Jackie Arokium, the mother of Dax Arokium expressed her disappointment that no inquiry had been held into the circumstances surrounding the killings. She stressed that unless the circumstances are known there is no closure for relatives.
“To think that nine years after this tragedy occurred and with the promise that the new administration would seek further investigation into the truth about the death of these miners we are still without answers,” she said.
One year ago she had called specifically for a Commission of Inquiry, while stating that with the change in government she expected the matter to be reopened and a full-scale investigation launched to not only definitively determine if the Rawlins or the joint services had any role in the heinous crime, but also to find the true reason behind the killings.
The grieving mother was critical of government’s approach to this particular matter. “Truly reveals the deceitful and unethical nature of those in office. We [the family members] have lost any hope due to the complacency of the current administration to bring clarity to the situation,” she said.
In June 2013, the then opposition APNU, which is now part of the coalition government, had called on then home affairs minister Clement Rohee, the DPP and the Criminal Investigations Department to redouble their efforts to ensure that those responsible for the murders were brought to justice without any further delays.
Jackie Arokium stated, “All we can do as a family is pray for healing of our wounds and hope that there is a light at the end of the tunnel.”

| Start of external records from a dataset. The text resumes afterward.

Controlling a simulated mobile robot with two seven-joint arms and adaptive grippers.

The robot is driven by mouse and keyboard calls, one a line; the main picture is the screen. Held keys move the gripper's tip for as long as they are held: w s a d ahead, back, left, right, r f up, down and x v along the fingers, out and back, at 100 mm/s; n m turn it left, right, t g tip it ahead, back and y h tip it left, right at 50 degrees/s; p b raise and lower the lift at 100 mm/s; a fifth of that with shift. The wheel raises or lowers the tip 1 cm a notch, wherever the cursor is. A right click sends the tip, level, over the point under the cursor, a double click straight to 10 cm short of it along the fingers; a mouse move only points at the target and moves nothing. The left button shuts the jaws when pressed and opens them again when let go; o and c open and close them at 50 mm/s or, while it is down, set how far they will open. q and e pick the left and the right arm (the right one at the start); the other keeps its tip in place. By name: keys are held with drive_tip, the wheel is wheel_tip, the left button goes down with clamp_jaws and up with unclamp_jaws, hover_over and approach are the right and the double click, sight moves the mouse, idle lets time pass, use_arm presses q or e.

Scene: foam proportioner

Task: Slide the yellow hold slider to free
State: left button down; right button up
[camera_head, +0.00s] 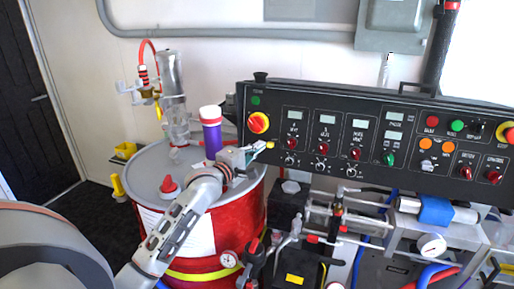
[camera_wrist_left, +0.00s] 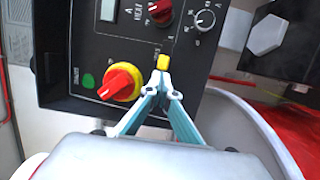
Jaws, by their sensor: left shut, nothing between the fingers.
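The small yellow slider (camera_wrist_left: 163,61) sits low on the black control panel (camera_wrist_left: 90,55), and shows in the left wrist view just past my fingertips. In the head view it is a tiny yellow spot (camera_head: 270,145) at the panel's lower left. My left gripper (camera_wrist_left: 161,84) is shut and empty, with its fingertips together right at the slider's near end. I cannot tell if they touch it. In the head view the left gripper (camera_head: 254,149) reaches to the panel's lower left edge. The hold and free markings cannot be read. My right gripper is not in view.
A red-and-yellow rotary switch (camera_wrist_left: 119,83) is close left of the fingertips, with a green button (camera_wrist_left: 88,81) beside it. A black knob (camera_wrist_left: 205,18) is up right. A red drum (camera_head: 245,215) stands below my left arm, with a purple container (camera_head: 211,135) on its lid.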

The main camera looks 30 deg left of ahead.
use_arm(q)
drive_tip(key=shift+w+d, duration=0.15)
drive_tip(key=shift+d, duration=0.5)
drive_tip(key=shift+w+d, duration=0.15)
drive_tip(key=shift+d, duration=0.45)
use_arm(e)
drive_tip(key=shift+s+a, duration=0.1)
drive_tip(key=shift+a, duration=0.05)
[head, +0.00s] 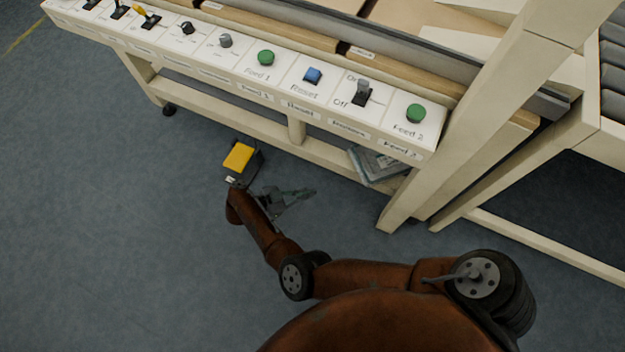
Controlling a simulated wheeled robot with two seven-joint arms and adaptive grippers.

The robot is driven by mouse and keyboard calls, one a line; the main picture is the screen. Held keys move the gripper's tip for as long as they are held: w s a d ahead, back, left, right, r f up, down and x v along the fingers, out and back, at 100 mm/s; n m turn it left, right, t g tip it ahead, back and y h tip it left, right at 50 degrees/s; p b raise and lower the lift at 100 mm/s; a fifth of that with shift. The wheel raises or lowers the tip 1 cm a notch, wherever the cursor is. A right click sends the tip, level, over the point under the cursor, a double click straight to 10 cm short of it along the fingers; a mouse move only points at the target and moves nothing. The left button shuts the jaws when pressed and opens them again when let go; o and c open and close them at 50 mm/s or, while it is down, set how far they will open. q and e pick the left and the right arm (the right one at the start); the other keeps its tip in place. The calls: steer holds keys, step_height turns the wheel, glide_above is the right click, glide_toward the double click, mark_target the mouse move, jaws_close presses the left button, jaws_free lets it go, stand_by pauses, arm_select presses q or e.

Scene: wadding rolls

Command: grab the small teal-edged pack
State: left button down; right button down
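A small flat pack (380,166) with a greyish, teal-looking edge lies low down under the right part of the control bench. The bench frame hides part of it, and I cannot tell if it rests on the floor or on a low ledge. My right gripper (300,197), dark grey at the end of my rust-brown arm, is left of the pack and apart from it. Its fingers point right, towards the pack. They are small and dark, so I cannot tell how far apart they are. Nothing shows between them. My left gripper is not in view.
A cream control bench (300,85) with buttons and levers stands above the pack; its lower rail (265,130) and right leg (400,205) are close by. A yellow-topped dark box (240,158) is beside my right wrist. Grey rollers (613,70) are at far right. Floor at left is clear.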

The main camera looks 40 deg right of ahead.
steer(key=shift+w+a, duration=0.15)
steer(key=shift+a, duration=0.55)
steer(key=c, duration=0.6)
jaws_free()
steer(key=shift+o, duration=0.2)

She said she is hesitant to write to or meet government officials or police on this matter as she feared “retaliation against my family members still living in Guyana.” According to her, her intention now is to merely remind all of the “ongoing corruption within the government that has prevented the truth from coming forward.”
She expressed the view that both the past and current administration have failed the families.
”The only reason for any government or police not to properly investigate such a high profile case it’s because there is something to hide…,” she stressed.